**YOUR OBJECTIVE**
Please quote exactly the lines below from the line containing "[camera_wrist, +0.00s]" to the line containing "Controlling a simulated", both lines included, and nothing else.

Rows about robot tasks:
═══

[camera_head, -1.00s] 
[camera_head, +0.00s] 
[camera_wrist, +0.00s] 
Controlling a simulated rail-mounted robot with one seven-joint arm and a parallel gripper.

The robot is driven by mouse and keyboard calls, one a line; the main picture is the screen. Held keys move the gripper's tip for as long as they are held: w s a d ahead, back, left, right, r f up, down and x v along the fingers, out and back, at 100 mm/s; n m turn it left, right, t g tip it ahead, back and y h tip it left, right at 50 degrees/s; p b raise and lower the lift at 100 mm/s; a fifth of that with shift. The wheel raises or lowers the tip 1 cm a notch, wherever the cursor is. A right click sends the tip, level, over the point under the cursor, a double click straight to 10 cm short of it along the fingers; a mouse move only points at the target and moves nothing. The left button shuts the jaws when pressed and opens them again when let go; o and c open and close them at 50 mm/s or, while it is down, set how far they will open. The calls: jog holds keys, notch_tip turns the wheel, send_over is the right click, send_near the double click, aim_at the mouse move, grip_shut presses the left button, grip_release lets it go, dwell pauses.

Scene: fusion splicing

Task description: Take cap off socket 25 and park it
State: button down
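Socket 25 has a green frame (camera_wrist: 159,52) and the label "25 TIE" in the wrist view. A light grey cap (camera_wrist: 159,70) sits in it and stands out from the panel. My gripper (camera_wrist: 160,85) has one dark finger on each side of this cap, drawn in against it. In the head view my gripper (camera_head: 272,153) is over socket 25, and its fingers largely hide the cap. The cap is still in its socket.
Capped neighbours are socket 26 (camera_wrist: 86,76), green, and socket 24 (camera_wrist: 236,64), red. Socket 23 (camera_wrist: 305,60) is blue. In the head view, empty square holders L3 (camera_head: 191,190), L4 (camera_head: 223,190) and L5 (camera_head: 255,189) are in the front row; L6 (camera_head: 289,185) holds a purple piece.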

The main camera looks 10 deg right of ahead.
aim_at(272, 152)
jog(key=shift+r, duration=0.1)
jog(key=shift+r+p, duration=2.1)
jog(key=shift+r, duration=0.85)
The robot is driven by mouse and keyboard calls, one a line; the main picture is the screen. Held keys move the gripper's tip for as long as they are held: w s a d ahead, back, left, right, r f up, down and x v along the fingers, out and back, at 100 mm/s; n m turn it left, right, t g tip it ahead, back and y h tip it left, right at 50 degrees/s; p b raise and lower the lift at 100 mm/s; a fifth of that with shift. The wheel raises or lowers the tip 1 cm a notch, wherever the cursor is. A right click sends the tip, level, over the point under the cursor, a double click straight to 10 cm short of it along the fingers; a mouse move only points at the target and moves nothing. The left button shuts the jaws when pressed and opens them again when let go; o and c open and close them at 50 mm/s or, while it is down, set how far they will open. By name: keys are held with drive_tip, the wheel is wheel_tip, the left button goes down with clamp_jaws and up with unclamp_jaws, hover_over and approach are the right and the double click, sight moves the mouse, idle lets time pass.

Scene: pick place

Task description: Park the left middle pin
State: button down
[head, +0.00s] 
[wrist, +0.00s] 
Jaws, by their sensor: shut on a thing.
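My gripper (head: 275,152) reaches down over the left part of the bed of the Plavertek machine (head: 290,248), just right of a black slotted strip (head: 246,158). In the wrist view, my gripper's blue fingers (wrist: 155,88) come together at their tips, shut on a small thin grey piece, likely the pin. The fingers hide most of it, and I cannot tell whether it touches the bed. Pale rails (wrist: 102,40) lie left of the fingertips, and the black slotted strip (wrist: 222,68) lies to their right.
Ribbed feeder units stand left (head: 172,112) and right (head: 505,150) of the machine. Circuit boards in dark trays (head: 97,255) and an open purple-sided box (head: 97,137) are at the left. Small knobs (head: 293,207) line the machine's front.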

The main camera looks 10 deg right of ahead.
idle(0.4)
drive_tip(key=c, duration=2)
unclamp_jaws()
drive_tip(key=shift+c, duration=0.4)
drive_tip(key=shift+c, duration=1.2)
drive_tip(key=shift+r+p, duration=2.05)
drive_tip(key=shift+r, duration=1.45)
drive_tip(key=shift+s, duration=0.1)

═══

**RESULT OF THE TASK**
[camera_wrist, +0.00s] 
Controlling a simulated rail-mounted robot with one seven-joint arm and a parallel gripper.

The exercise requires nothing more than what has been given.